> _EXTRACTED MATERIAL_:
****************************************

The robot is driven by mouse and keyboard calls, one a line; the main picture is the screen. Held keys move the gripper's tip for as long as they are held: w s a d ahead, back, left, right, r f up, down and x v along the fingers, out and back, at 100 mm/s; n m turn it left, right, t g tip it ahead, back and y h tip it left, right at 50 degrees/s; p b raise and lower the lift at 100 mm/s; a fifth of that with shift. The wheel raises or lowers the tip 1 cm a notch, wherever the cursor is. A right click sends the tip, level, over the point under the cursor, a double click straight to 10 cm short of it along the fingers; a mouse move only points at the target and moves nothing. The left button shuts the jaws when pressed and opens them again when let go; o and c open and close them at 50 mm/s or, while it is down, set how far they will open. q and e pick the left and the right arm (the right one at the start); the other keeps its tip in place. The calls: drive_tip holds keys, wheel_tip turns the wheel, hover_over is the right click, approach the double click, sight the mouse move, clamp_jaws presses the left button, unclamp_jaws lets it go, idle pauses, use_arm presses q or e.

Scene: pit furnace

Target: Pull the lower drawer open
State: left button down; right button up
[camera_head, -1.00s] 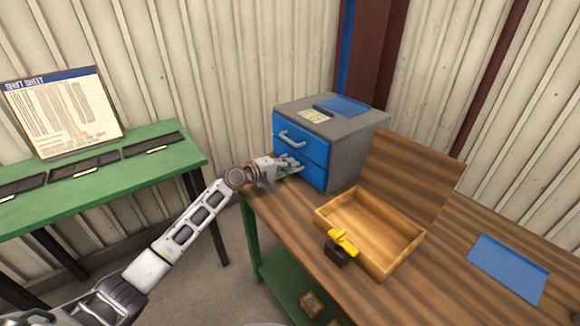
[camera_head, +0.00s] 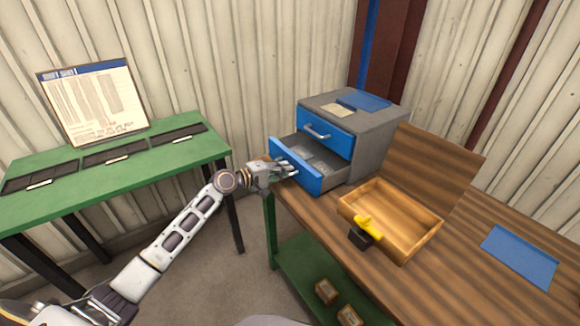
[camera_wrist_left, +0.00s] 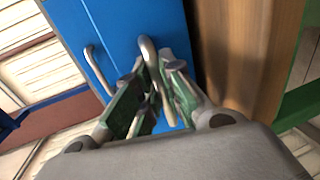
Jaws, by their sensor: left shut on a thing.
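A grey cabinet (camera_head: 378,140) with two blue drawers stands on the wooden bench. The lower drawer (camera_head: 318,180) is pulled out toward my left arm, and pale flat items show inside it. The upper drawer (camera_head: 327,136) is shut. My left gripper (camera_head: 285,169) is at the front of the lower drawer. In the left wrist view its fingers (camera_wrist_left: 152,95) are shut around the metal handle (camera_wrist_left: 149,55) of the lower drawer. The upper drawer's handle (camera_wrist_left: 98,66) is beside it, free. My right gripper is not in view.
An open wooden box (camera_head: 392,247) stands on the bench (camera_head: 470,270), with a yellow-handled dark object (camera_head: 366,229) at its front corner. A blue sheet (camera_head: 520,256) lies to the right. A green table (camera_head: 190,160) with dark trays and a notice board stands at left.

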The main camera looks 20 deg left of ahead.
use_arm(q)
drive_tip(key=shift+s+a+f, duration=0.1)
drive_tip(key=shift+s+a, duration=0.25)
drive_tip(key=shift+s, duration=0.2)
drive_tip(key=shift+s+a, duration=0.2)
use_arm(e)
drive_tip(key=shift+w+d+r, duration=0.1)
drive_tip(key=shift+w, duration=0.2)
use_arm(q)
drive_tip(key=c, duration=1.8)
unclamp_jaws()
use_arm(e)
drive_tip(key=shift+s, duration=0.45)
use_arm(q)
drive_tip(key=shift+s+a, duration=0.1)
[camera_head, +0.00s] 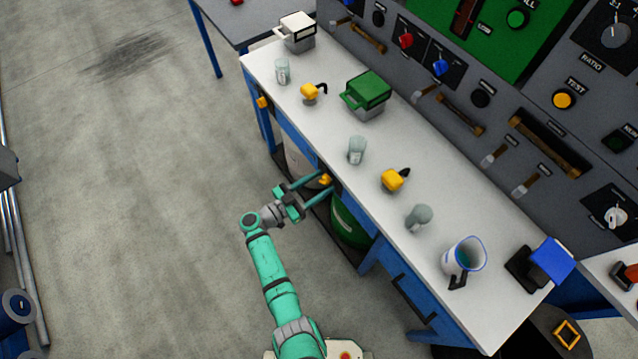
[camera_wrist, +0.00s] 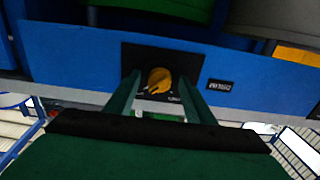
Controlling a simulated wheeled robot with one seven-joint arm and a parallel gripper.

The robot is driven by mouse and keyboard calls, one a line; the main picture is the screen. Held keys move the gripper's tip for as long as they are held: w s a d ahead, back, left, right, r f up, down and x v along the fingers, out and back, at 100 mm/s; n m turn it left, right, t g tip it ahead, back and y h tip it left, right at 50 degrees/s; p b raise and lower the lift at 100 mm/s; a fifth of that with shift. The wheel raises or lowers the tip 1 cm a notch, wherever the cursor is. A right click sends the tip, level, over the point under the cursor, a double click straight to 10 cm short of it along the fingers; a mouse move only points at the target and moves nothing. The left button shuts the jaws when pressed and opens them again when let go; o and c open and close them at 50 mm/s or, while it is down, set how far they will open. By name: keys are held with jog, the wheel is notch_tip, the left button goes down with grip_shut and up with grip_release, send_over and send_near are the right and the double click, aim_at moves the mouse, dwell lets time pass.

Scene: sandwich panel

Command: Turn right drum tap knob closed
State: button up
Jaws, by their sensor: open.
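A yellow-orange tap knob (camera_head: 326,179) sits on the blue front of the bench, between the pale drum and the green drum below. In the wrist view, the knob (camera_wrist: 160,80) stands on a black plate with small white markings, its ridge roughly upright in the picture. My gripper (camera_head: 321,181) is open, its teal fingers reaching toward the bench front. In the wrist view, the fingers of my gripper (camera_wrist: 159,84) are on either side of the knob, with a visible gap at each side. Whether the fingertips reach the knob's depth is hard to tell.
A second yellow knob (camera_head: 262,102) is on the bench front farther left. A pale drum (camera_head: 298,160) and a green drum (camera_head: 347,224) stand under the worktop (camera_head: 330,115). Glasses, yellow taps and a jug (camera_head: 463,258) stand on top.

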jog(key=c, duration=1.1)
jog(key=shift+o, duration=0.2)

****************************************

> _WHAT TO DO_:
All records must be output exactly as they are, except for the pictures, which are left out.

> _OUTPUT OF THE TASK_:
The robot is driven by mouse and keyboard calls, one a line; the main picture is the screen. Held keys move the gripper's tip for as long as they are held: w s a d ahead, back, left, right, r f up, down and x v along the fingers, out and back, at 100 mm/s; n m turn it left, right, t g tip it ahead, back and y h tip it left, right at 50 degrees/s; p b raise and lower the lift at 100 mm/s; a fifth of that with shift. The wheel raises or lowers the tip 1 cm a notch, wherever the cursor is. A right click sends the tip, level, over the point under the cursor, a double click straight to 10 cm short of it along the fingers; a mouse move only points at the target and moves nothing. The left button shuts the jaws when pressed and opens them again when let go; o and c open and close them at 50 mm/s or, while it is down, set how far they will open. q and e pick the left and the right arm (the right one at the start); the other keeps its tip in place. The calls: drive_tip holds keys, wheel_tip turns the wheel, hover_over is the right click, approach the double click, sight the mouse move, clamp_jaws presses the left button, unclamp_jaws lets it go, idle pauses, use_arm presses q or e.

Scene: pit furnace

Target: Pull the lower drawer open
State: left button down; right button up
[camera_head, -1.00s] 
[camera_head, +0.00s] 
[camera_wrist_left, +0.00s] 
Jaws, by their sensor: left shut on a thing.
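A grey cabinet (camera_head: 378,140) with two blue drawers stands on the wooden bench. The lower drawer (camera_head: 318,180) is pulled out toward my left arm, and pale flat items show inside it. The upper drawer (camera_head: 327,136) is shut. My left gripper (camera_head: 285,169) is at the front of the lower drawer. In the left wrist view its fingers (camera_wrist_left: 152,95) are shut around the metal handle (camera_wrist_left: 149,55) of the lower drawer. The upper drawer's handle (camera_wrist_left: 98,66) is beside it, free. My right gripper is not in view.
An open wooden box (camera_head: 392,247) stands on the bench (camera_head: 470,270), with a yellow-handled dark object (camera_head: 366,229) at its front corner. A blue sheet (camera_head: 520,256) lies to the right. A green table (camera_head: 190,160) with dark trays and a notice board stands at left.

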The main camera looks 20 deg left of ahead.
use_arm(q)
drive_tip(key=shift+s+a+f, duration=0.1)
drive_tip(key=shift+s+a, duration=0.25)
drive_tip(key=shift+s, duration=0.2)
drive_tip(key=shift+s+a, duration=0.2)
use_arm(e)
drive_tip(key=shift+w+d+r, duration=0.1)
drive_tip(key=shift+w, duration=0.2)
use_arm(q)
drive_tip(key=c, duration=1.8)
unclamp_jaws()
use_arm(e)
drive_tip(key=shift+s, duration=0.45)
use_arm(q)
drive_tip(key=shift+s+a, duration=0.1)
[camera_head, +0.00s] 
[camera_wrist, +0.00s] 
Controlling a simulated wheeled robot with one seven-joint arm and a parallel gripper.

The robot is driven by mouse and keyboard calls, one a line; the main picture is the screen. Held keys move the gripper's tip for as long as they are held: w s a d ahead, back, left, right, r f up, down and x v along the fingers, out and back, at 100 mm/s; n m turn it left, right, t g tip it ahead, back and y h tip it left, right at 50 degrees/s; p b raise and lower the lift at 100 mm/s; a fifth of that with shift. The wheel raises or lowers the tip 1 cm a notch, wherever the cursor is. A right click sends the tip, level, over the point under the cursor, a double click straight to 10 cm short of it along the fingers; a mouse move only points at the target and moves nothing. The left button shuts the jaws when pressed and opens them again when let go; o and c open and close them at 50 mm/s or, while it is down, set how far they will open. By name: keys are held with jog, the wheel is notch_tip, the left button goes down with grip_shut and up with grip_release, send_over and send_near are the right and the double click, aim_at moves the mouse, dwell lets time pass.

Scene: sandwich panel

Command: Turn right drum tap knob closed
State: button up
Jaws, by their sensor: open.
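A yellow-orange tap knob (camera_head: 326,179) sits on the blue front of the bench, between the pale drum and the green drum below. In the wrist view, the knob (camera_wrist: 160,80) stands on a black plate with small white markings, its ridge roughly upright in the picture. My gripper (camera_head: 321,181) is open, its teal fingers reaching toward the bench front. In the wrist view, the fingers of my gripper (camera_wrist: 159,84) are on either side of the knob, with a visible gap at each side. Whether the fingertips reach the knob's depth is hard to tell.
A second yellow knob (camera_head: 262,102) is on the bench front farther left. A pale drum (camera_head: 298,160) and a green drum (camera_head: 347,224) stand under the worktop (camera_head: 330,115). Glasses, yellow taps and a jug (camera_head: 463,258) stand on top.

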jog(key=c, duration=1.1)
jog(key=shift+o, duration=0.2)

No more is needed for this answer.